BALTIMORE, MD—Maryland Attorney General Brian E. Frosh announced on Monday that the Maryland State Retirement and Pension System has received $405,208.53 in restitution from Union Bank of Switzerland (UBS). In addition, the Attorney General’s Office received $296,000 as payment for its work on the related investigation into fraudulent conduct by major banks involving the manipulation of the LIBOR benchmark interest rate.
LIBOR, which stands for London Interbank Offered Rate, is a benchmark interest rate that affects financial instruments worth trillions of dollars and has a widespread impact on global markets and ordinary consumers. The rate is an average interest rate of the rate a panel composed of 16 major banks will lend money to one another and is set on a daily basis with each bank submitting confidentially and independently its true and accurate lending rate for that day.
The LIBOR rate serves as a reference for all types of financial transactions. UBS was one of the 16 panel banks that sets LIBOR. During the financial crisis of 2008, UBS at times made LIBOR submissions calculated to avoid negative publicity, or at the request of UBS traders, lowered or raised their submissions rather than submit accurate submissions in order to favor the bank in certain financial transactions.

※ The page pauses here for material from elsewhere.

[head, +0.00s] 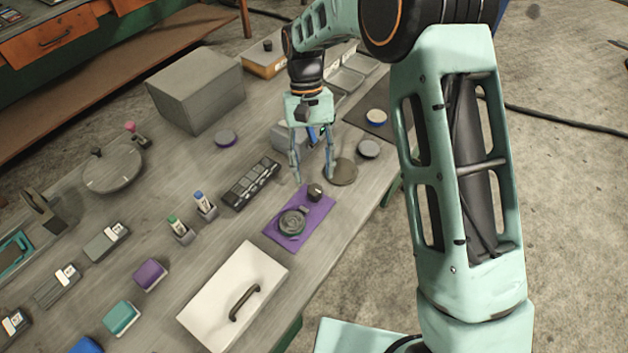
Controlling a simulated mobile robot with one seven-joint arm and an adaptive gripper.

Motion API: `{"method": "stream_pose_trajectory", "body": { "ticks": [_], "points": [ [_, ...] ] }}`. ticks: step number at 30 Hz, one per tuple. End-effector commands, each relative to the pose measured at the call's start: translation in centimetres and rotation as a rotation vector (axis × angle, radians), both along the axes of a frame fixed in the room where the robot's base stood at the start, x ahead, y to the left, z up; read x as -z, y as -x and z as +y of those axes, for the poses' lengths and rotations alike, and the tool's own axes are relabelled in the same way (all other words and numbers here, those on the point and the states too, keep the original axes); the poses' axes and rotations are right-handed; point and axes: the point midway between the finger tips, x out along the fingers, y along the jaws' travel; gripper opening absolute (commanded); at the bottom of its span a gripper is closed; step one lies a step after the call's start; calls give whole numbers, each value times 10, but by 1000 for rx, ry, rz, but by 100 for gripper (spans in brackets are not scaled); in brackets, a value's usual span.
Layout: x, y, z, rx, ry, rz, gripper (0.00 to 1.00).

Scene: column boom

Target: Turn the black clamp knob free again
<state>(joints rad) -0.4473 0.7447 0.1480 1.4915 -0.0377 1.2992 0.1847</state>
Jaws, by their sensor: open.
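A small black knob (315,192) stands at the upper right of a purple plate (273,235), beside a round dark grey dial-like part (291,222). I take it for the clamp knob; any marking on it is too small to tell. My gripper (314,177) points down with its two fingers apart and nothing visible between them. The fingertips are just above and behind the knob in the picture, with the knob below the gap. I cannot tell their exact height or whether they touch it.
A white box lid with a dark handle (205,309) lies nearer, left of the plate. A brown disc (341,172) is close on the right. A dark row of compartments (250,184) lies left. A grey box (197,95) stands farther back. Bare tabletop (330,225) shows right of the plate.

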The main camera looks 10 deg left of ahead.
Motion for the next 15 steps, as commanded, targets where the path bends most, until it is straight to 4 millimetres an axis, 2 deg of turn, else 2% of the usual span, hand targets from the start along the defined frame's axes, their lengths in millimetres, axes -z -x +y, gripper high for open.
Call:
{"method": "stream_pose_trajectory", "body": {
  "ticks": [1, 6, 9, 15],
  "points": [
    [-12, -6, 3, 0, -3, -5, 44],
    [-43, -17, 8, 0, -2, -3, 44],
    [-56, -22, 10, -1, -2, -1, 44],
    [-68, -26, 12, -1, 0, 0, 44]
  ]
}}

As a result of its fraudulent conduct, UBS made millions in unjust gains when government agencies and not-for-profit organizations entered into financial contracts with UBS that were based on LIBOR without knowing that UBS and other banks were manipulating LIBOR submissions.
“As a result of the fraudulent conduct by UBS and other international banks, Maryland agencies and non-profits suffered financial losses,” said Attorney General Frosh. “Today’s announcement is the most recent of several settlements my office has obtained for state agencies, local governments, and non-profits for the harm that they suffered.”
UBS is one of four of the LIBOR setting panel banks that has settled with Maryland and the other State Attorneys General to resolve claims of LIBOR manipulation. The other banks are Citibank, Barclays and Deutsche Bank. The states have collected over $500 million in payments from these banks, several millions of which have been returned as restitution to Maryland institutions.